> [SOURCE DATA]:
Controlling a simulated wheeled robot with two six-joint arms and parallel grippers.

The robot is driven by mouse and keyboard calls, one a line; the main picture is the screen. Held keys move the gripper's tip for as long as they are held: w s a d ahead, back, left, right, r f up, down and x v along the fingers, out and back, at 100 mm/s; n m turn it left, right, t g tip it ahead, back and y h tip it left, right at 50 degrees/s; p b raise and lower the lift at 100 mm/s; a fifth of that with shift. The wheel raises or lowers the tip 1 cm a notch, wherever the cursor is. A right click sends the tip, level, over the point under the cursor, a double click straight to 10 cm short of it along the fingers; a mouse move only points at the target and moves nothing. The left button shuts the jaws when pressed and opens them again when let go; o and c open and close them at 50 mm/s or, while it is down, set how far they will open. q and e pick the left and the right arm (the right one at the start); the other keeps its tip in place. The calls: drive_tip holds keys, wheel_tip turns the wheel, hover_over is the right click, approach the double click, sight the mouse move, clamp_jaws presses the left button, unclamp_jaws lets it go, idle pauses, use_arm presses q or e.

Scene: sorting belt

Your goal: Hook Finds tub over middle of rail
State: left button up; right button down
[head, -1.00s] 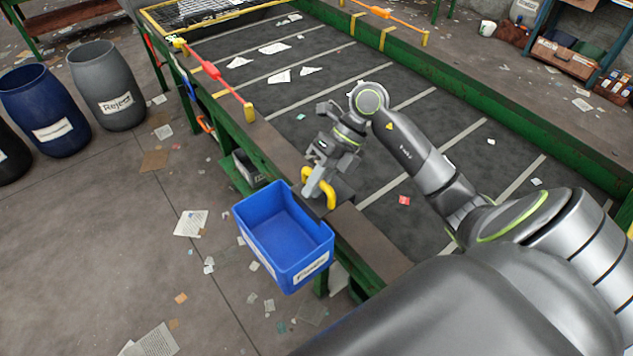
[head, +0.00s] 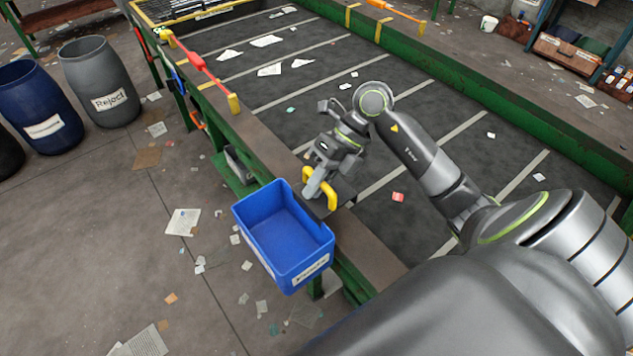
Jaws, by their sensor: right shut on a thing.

> [WHAT TO DO]: Print the whole listing above once more, word for word, without its pictures.

> [RESPONSE BELOW]:
Controlling a simulated wheeled robot with two six-joint arms and parallel grippers.

The robot is driven by mouse and keyboard calls, one a line; the main picture is the screen. Held keys move the gripper's tip for as long as they are held: w s a d ahead, back, left, right, r f up, down and x v along the fingers, out and back, at 100 mm/s; n m turn it left, right, t g tip it ahead, back and y h tip it left, right at 50 degrees/s; p b raise and lower the lift at 100 mm/s; a fifth of that with shift. The wheel raises or lowers the tip 1 cm a notch, wherever the cursor is. A right click sends the tip, level, over the point under the cursor, a double click straight to 10 cm short of it along the fingers; a mouse move only points at the target and moves nothing. The left button shuts the jaws when pressed and opens them again when let go; o and c open and close them at 50 mm/s or, while it is down, set how far they will open. q and e pick the left and the right arm (the right one at the start); the other keeps its tip in place. The calls: drive_tip holds keys, wheel_tip turns the wheel, hover_over is the right click, approach the double click, sight the mouse move, clamp_jaws presses the left button, unclamp_jaws lets it go, idle pauses, use_arm presses q or e.

Scene: sorting belt

Your goal: Hook Finds tub over middle of rail
State: left button up; right button down
[head, -1.00s] 
[head, +0.00s] 
Jaws, by their sensor: right shut on a thing.

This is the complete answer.